Wow, I’ve actually made a Wednesday post. At least, I’m hopeful that this will become the actual post, lol. How does life get so busy? Why aren’t there 30 hours a day and 8 days in a week. Why don’t I have an army of clones, yet? Surely this is scientifically possible. I will make it so…

And there’s a flashback to Star Trek, Next Generation. Make it so…

Fine, I’m stalling. Mostly because I always think the topic will be easy but it rarely is. And this week we’re discussing—

Mistakes from my first manuscript—how I’ve grown as a writer.

Honestly, that seems so long ago. It’s going on six years now, but after writing so many books since then, it’s hard to remember those first few edits. But I’ve definitely grown as an author, and here’s what stands out. What I notice if I reread those early works.

1—name calling. Dear god, the characters said each other’s name in dialogue so much. As in an insane amount. In reality, we only probably say a person’s name once maybe twice in an entire exchange. Yet, I had mine saying it almost every other line. I’d like to think I’ve learned this one, lol.

2—tagging dialogue. Looking back, I can’t believe how many muttered, and shouted, and bit outs I had. Not that there’s anything wrong with using these, but I’ve come to realize that tagging with action is so much more effective. That describing the scene often relieves the author from having to add words like whispered, or shouted. This is one thing I’d definitely change if I ever rewrote those works.

3—not streamlining descriptions. Sometimes saying less really is more. No one needs a nonstop commentary of what’s happening. At least, not all the time.

4—the too stupid to live scenario. Or even simply stopping to talk in the middle of the action—or having sex at the wrong times, too. I will admit, that on occasion, I had my characters do something that was definitely the equivalent to the age old horror movie trope of…let’s split up. In fact, I’ve gotten to the point where I hear my editor’s voice in my head saying “would they really stop and talk now?” Or, “Is this a good time and place for sex?” I HEAR IT IN MY HEAD!

5—I don’t do well with short pieces. Okay, not sure this is a mistake as much as a revelation, but it’s true just the same. I don’t write short pieces well. There’s definitely an art to keeping a work contained. Hell, an idea contained. When I think of a story idea, it’s always epic. Thus, you won’t see me volunteering to be part of a short collection of stories. I just hate the pressure of keeping to a certain word count. Give me fifty or sixty thousand words, and I might pull it off, but even then. A book needs to go until it’s over, lol. And I seem to need a lot of words to accomplish that.

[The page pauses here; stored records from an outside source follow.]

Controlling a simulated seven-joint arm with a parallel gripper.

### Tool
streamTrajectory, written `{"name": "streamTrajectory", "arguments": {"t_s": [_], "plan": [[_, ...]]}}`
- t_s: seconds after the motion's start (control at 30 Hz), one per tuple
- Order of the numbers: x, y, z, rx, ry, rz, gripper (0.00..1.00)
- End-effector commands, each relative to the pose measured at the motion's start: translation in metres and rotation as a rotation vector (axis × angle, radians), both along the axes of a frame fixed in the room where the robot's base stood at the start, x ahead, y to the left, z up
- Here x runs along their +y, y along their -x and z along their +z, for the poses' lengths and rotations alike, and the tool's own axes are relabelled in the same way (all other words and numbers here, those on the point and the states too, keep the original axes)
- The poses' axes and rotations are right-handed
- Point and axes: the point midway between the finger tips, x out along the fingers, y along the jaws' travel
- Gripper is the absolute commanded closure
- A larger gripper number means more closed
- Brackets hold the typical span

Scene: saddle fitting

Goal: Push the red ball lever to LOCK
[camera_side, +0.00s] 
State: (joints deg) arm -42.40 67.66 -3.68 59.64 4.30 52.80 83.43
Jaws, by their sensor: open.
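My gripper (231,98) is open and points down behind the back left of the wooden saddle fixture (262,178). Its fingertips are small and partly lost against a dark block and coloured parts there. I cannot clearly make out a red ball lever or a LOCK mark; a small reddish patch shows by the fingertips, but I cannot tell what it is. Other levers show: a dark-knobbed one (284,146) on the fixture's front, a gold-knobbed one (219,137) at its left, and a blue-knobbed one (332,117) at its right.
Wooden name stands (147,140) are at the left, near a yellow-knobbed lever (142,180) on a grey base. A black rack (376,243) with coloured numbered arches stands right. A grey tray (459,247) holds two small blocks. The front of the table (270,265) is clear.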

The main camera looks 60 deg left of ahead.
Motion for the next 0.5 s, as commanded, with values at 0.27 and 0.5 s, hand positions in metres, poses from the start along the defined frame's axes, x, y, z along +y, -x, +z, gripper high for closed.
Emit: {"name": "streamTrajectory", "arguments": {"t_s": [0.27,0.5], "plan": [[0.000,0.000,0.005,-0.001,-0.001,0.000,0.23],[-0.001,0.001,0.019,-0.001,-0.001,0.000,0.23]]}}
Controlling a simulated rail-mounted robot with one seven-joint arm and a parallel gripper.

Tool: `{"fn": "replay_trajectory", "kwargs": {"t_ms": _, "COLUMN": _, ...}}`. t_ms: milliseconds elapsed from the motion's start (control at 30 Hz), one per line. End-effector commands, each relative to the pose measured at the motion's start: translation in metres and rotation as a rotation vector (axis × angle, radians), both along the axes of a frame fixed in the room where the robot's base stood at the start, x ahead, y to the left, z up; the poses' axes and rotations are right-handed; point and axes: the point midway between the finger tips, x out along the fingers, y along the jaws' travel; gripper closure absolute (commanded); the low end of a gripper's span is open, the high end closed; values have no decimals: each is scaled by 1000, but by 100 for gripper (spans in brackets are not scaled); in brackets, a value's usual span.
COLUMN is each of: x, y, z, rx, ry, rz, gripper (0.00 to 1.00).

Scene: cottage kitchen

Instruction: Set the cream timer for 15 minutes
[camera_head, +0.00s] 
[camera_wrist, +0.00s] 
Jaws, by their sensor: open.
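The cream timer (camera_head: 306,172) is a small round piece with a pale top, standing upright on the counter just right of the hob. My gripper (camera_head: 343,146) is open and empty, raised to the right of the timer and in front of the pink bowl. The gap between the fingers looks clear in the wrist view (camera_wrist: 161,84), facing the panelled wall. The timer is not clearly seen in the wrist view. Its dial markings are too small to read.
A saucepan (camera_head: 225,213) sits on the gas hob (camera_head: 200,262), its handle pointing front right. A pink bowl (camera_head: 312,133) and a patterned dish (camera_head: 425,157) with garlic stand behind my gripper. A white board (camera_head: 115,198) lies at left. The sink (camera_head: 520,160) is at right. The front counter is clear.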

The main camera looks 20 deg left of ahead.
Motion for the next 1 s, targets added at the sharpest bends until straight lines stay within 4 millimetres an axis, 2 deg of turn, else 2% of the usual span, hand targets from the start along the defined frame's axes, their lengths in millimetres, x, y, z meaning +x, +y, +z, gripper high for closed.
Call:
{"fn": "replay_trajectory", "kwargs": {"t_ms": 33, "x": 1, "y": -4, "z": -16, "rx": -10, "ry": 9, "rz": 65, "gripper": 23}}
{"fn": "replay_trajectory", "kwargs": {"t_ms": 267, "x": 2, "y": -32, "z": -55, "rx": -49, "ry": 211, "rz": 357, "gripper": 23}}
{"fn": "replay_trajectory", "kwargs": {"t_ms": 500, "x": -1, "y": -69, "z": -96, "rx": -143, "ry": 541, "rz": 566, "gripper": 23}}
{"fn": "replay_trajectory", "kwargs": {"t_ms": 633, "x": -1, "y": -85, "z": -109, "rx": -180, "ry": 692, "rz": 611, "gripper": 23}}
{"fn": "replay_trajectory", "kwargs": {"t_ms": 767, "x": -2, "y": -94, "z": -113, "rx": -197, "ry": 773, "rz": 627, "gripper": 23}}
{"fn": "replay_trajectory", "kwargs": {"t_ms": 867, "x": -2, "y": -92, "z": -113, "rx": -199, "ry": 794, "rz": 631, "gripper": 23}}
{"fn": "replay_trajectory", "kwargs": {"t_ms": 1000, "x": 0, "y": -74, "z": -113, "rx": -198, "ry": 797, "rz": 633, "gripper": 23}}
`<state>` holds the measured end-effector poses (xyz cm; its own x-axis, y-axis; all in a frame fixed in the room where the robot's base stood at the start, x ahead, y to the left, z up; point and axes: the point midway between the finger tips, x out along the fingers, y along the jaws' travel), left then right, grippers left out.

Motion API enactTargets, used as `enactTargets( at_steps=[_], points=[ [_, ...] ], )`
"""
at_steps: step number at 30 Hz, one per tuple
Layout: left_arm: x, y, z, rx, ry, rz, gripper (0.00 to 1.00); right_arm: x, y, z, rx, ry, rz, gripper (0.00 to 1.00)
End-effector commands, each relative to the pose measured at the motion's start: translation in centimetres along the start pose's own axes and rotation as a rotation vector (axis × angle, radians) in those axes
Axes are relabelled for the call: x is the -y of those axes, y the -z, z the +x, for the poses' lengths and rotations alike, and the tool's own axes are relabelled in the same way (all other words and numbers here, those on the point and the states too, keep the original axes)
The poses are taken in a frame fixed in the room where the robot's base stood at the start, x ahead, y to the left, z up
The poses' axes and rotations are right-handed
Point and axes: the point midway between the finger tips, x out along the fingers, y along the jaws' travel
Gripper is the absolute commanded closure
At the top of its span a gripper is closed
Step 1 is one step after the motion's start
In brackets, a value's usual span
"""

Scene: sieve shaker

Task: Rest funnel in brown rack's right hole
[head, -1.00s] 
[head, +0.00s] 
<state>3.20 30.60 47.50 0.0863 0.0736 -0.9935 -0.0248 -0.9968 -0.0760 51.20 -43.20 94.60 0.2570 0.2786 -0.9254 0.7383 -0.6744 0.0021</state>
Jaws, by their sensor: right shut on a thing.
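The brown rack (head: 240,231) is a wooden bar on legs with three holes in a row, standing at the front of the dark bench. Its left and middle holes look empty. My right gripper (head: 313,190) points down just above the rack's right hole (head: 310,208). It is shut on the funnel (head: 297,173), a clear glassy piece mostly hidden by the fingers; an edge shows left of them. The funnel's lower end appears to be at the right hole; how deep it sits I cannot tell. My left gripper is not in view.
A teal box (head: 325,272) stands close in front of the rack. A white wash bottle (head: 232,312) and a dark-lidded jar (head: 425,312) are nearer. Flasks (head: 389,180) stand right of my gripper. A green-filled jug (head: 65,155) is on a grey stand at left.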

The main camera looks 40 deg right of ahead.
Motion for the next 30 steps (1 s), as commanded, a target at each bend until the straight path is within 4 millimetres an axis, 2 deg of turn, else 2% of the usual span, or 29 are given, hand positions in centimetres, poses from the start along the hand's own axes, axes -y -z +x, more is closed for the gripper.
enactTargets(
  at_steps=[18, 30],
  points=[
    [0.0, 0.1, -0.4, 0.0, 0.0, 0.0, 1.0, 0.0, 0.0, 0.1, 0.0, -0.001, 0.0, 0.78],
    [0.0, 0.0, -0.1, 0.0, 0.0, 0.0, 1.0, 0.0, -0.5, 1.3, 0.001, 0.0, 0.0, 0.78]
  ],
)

Now, I’m sure there are tons more. That I screwed up and continue to screw up, lots of stuff. But I just can’t think of them. But all of this serves to remind us that we all, yes all, need a good editor. Please check out the other ladies and see how far they’ve come.

Bronwyn Green  |  Jessica Jarman  |  Jessica De La Rosa

Gwendolyn Cease  |  Kayleigh Jones

5 Replies to “TOO ERR IS HUMAN…”

  1. I agree. Not writing short comfortably isn’t a mistake – it’s just who you are as a writer, and it’s great to know that and embrace it. 🙂

    So many of us had the name thing – LOL. That seems to be a common issue.

  2. I too can’t write short. Though I did take a poetry class in college. Boy was that hard!! That’s when I realized that novels were the only way to go.